What to produce:
Output the entries below exactly as written, omitting pictures.

::::

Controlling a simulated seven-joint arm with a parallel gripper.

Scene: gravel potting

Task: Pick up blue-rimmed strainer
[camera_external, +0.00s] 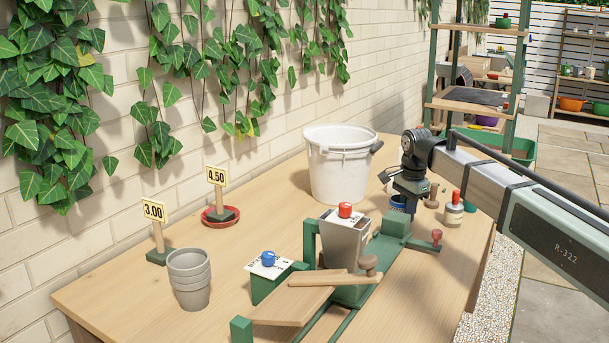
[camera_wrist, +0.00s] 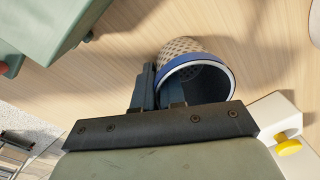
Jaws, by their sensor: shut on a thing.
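The blue-rimmed strainer (camera_wrist: 196,72) has a pale perforated body and a dark inside. In the wrist view it lies just beyond my gripper (camera_wrist: 156,88), whose two fingers are close together at the strainer's left rim. My gripper is shut on the strainer there. In the external view my gripper (camera_external: 406,203) points down at the right side of the table, and a bit of the strainer's blue rim (camera_external: 397,204) shows beside it. Most of the strainer is hidden there, and I cannot tell whether it touches the table.
A white bucket (camera_external: 337,170) stands behind to the left. A green stand with a metal hopper (camera_external: 343,243) is in front. Stacked grey pots (camera_external: 189,280), a red saucer (camera_external: 207,217) and price signs are farther left. A red-topped jar (camera_external: 454,211) is close on the right.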

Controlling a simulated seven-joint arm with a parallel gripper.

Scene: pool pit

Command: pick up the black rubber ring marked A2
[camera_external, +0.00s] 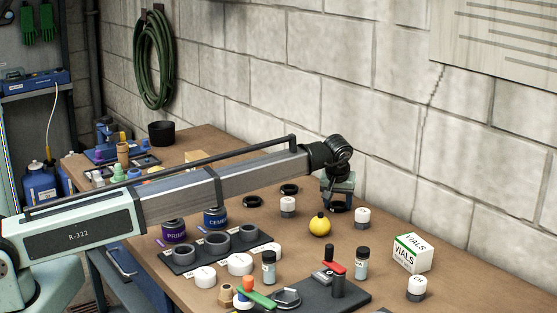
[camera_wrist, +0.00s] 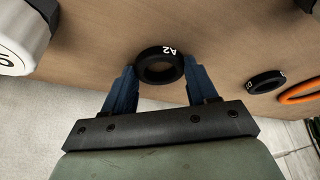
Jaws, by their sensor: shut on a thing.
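The black rubber ring marked A2 (camera_wrist: 150,54) is in the middle of the wrist view, its white label facing the camera. My gripper (camera_wrist: 159,66) has one blue finger on each side of the ring and is shut on it. In the external view, my gripper (camera_external: 338,193) points down near the back of the wooden bench, beside the wall. A dark ring (camera_external: 338,208) shows under its fingers, at or very near the bench top. I cannot tell whether it is clear of the surface.
Another black ring (camera_wrist: 264,82) and an orange ring (camera_wrist: 302,92) lie to the right in the wrist view. A VIALS box (camera_external: 408,254) stands at right.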

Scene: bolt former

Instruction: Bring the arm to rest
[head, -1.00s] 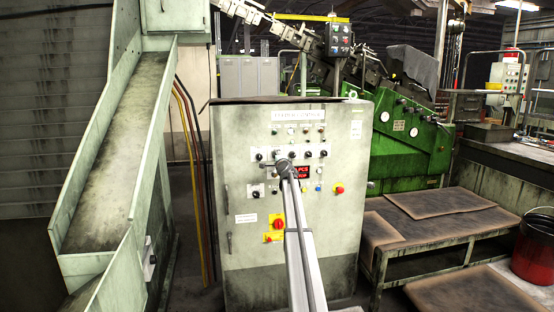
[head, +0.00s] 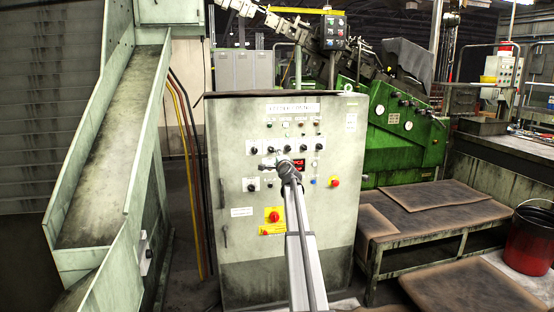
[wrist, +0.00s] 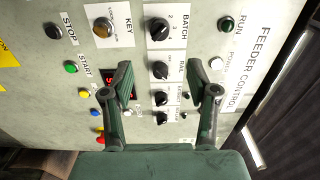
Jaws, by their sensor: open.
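My gripper (head: 268,163) is in front of the grey control cabinet (head: 235,265), at the middle of its panel. In the wrist view my gripper (wrist: 160,93) is open, with its two dark fingers apart and nothing between them. Behind the fingers are several black rotary knobs, including the batch knob (wrist: 159,29), and a red-lit display (wrist: 111,77) partly hidden by the left finger. In the head view my arm (head: 301,240) reaches up from the bottom edge and covers part of the panel. I cannot tell whether a fingertip touches it.
A red emergency button (head: 334,182) and a yellow-backed red switch (head: 274,216) are on the panel. A metal chute (head: 110,150) stands left. A green machine (head: 400,145) is behind at right. A low bench (head: 420,235) and a red bucket (head: 531,245) are at right.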

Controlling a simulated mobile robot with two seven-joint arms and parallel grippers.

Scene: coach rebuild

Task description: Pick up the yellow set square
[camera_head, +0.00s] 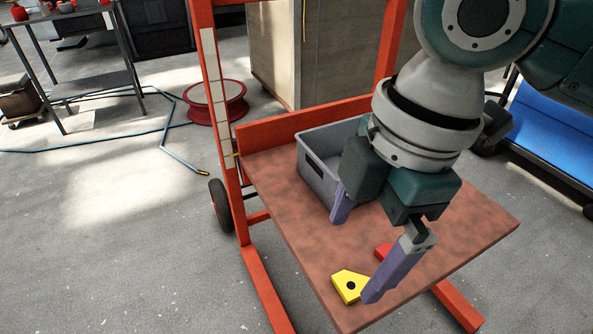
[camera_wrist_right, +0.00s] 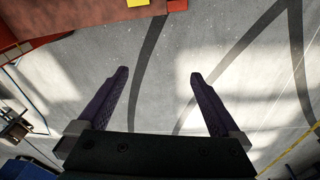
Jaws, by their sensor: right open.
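The yellow set square (camera_head: 349,286) lies flat near the front corner of the brown board of the red-framed cart. It has a dark round hole in it. My right gripper (camera_head: 352,252) is open and empty, with purple fingers spread wide above the board; one fingertip appears right beside the set square in the head view. In the right wrist view the open fingers (camera_wrist_right: 158,75) face the floor, and a bit of the yellow set square (camera_wrist_right: 138,2) shows at the top edge. My left gripper is not in view.
A grey bin (camera_head: 318,178) stands at the back of the board (camera_head: 290,215), partly behind my right arm. A red piece (camera_head: 383,251) lies near the set square, partly hidden by a finger. The red cart upright (camera_head: 222,120) rises at the left.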

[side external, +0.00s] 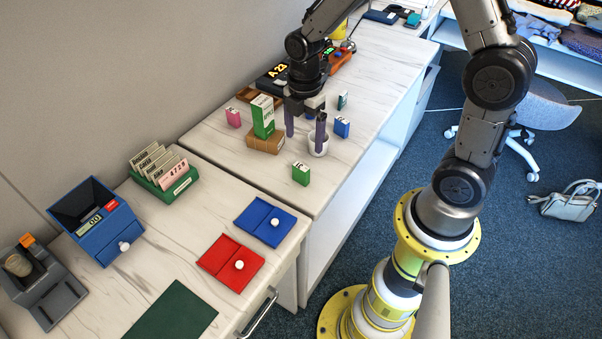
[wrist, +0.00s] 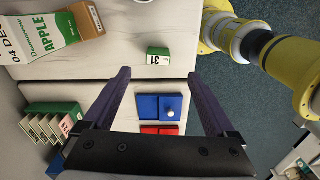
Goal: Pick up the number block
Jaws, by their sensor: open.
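Several small number blocks stand on the far white counter. A green block (side external: 301,174) is nearest the front, and its printed face reads 31 in the wrist view (wrist: 158,55). A pink block (side external: 233,117) stands at the left, a blue block (side external: 342,127) to the right of my gripper, and a dark green block (side external: 343,100) behind it. My gripper (side external: 305,139) points down, open and empty, above the counter. It is behind the green block in the side view. In the wrist view, the green block shows between and just beyond the fingertips (wrist: 158,73).
A green-and-white carton (side external: 263,116) stands on a brown block (side external: 265,139) at the left. The nearer counter has blue (side external: 261,214) and red (side external: 222,250) trays, a card holder (side external: 166,183) and a blue box (side external: 98,221).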

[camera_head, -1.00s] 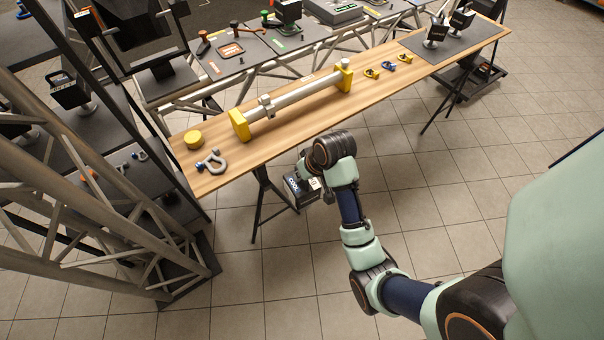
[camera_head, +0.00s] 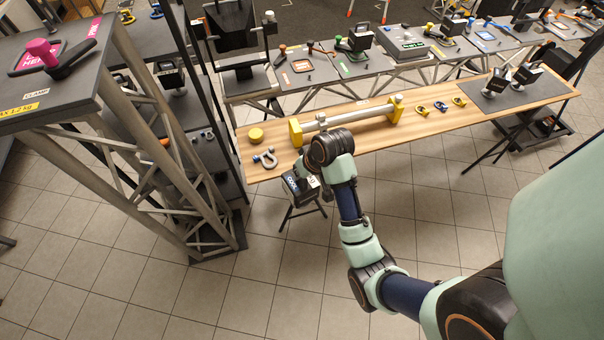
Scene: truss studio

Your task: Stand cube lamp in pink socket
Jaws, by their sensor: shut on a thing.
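My gripper (camera_head: 318,190) is mostly hidden behind my wrist and is shut on a black cube lamp (camera_head: 300,188) with pale lettering on its side. The lamp is held in the air, just in front of the wooden bench's near edge. A pink socket (camera_head: 41,52) stands at the upper left, on top of a dark truss tower (camera_head: 75,84). It has a pink-outlined mat and a black clamp lever beside it. The lamp is well to the right of the socket and apart from it.
A rear shelf holds orange and green stations. Open floor (camera_head: 265,265) lies between the tower and my arm.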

::::

Output for this exercise:
Controlling a simulated seven-joint arm with a parallel gripper.

Scene: gravel potting

Task: Pick up blue-rimmed strainer
[camera_external, +0.00s] 
[camera_wrist, +0.00s] 
Jaws, by their sensor: shut on a thing.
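The blue-rimmed strainer (camera_wrist: 196,72) has a pale perforated body and a dark inside. In the wrist view it lies just beyond my gripper (camera_wrist: 156,88), whose two fingers are close together at the strainer's left rim. My gripper is shut on the strainer there. In the external view my gripper (camera_external: 406,203) points down at the right side of the table, and a bit of the strainer's blue rim (camera_external: 397,204) shows beside it. Most of the strainer is hidden there, and I cannot tell whether it touches the table.
A white bucket (camera_external: 337,170) stands behind to the left. A green stand with a metal hopper (camera_external: 343,243) is in front. Stacked grey pots (camera_external: 189,280), a red saucer (camera_external: 207,217) and price signs are farther left. A red-topped jar (camera_external: 454,211) is close on the right.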

Controlling a simulated seven-joint arm with a parallel gripper.

Scene: pool pit

Command: pick up the black rubber ring marked A2
[camera_external, +0.00s] 
[camera_wrist, +0.00s] 
Jaws, by their sensor: shut on a thing.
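The black rubber ring marked A2 (camera_wrist: 150,54) is in the middle of the wrist view, its white label facing the camera. My gripper (camera_wrist: 159,66) has one blue finger on each side of the ring and is shut on it. In the external view, my gripper (camera_external: 338,193) points down near the back of the wooden bench, beside the wall. A dark ring (camera_external: 338,208) shows under its fingers, at or very near the bench top. I cannot tell whether it is clear of the surface.
Another black ring (camera_wrist: 264,82) and an orange ring (camera_wrist: 302,92) lie to the right in the wrist view. A VIALS box (camera_external: 408,254) stands at right.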

Scene: bolt former

Instruction: Bring the arm to rest
[head, -1.00s] 
[head, +0.00s] 
[wrist, +0.00s] 
Jaws, by their sensor: open.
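My gripper (head: 268,163) is in front of the grey control cabinet (head: 235,265), at the middle of its panel. In the wrist view my gripper (wrist: 160,93) is open, with its two dark fingers apart and nothing between them. Behind the fingers are several black rotary knobs, including the batch knob (wrist: 159,29), and a red-lit display (wrist: 111,77) partly hidden by the left finger. In the head view my arm (head: 301,240) reaches up from the bottom edge and covers part of the panel. I cannot tell whether a fingertip touches it.
A red emergency button (head: 334,182) and a yellow-backed red switch (head: 274,216) are on the panel. A metal chute (head: 110,150) stands left. A green machine (head: 400,145) is behind at right. A low bench (head: 420,235) and a red bucket (head: 531,245) are at right.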

Controlling a simulated mobile robot with two seven-joint arms and parallel grippers.

Scene: coach rebuild

Task description: Pick up the yellow set square
[camera_head, +0.00s] 
[camera_wrist_right, +0.00s] 
Jaws, by their sensor: right open.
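The yellow set square (camera_head: 349,286) lies flat near the front corner of the brown board of the red-framed cart. It has a dark round hole in it. My right gripper (camera_head: 352,252) is open and empty, with purple fingers spread wide above the board; one fingertip appears right beside the set square in the head view. In the right wrist view the open fingers (camera_wrist_right: 158,75) face the floor, and a bit of the yellow set square (camera_wrist_right: 138,2) shows at the top edge. My left gripper is not in view.
A grey bin (camera_head: 318,178) stands at the back of the board (camera_head: 290,215), partly behind my right arm. A red piece (camera_head: 383,251) lies near the set square, partly hidden by a finger. The red cart upright (camera_head: 222,120) rises at the left.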

[side external, +0.00s] 
[wrist, +0.00s] 
Goal: Pick up the number block
Jaws, by their sensor: open.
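Several small number blocks stand on the far white counter. A green block (side external: 301,174) is nearest the front, and its printed face reads 31 in the wrist view (wrist: 158,55). A pink block (side external: 233,117) stands at the left, a blue block (side external: 342,127) to the right of my gripper, and a dark green block (side external: 343,100) behind it. My gripper (side external: 305,139) points down, open and empty, above the counter. It is behind the green block in the side view. In the wrist view, the green block shows between and just beyond the fingertips (wrist: 158,73).
A green-and-white carton (side external: 263,116) stands on a brown block (side external: 265,139) at the left. The nearer counter has blue (side external: 261,214) and red (side external: 222,250) trays, a card holder (side external: 166,183) and a blue box (side external: 98,221).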

[camera_head, -1.00s] 
[camera_head, +0.00s] 
Scene: truss studio

Your task: Stand cube lamp in pink socket
Jaws, by their sensor: shut on a thing.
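My gripper (camera_head: 318,190) is mostly hidden behind my wrist and is shut on a black cube lamp (camera_head: 300,188) with pale lettering on its side. The lamp is held in the air, just in front of the wooden bench's near edge. A pink socket (camera_head: 41,52) stands at the upper left, on top of a dark truss tower (camera_head: 75,84). It has a pink-outlined mat and a black clamp lever beside it. The lamp is well to the right of the socket and apart from it.
A rear shelf holds orange and green stations. Open floor (camera_head: 265,265) lies between the tower and my arm.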

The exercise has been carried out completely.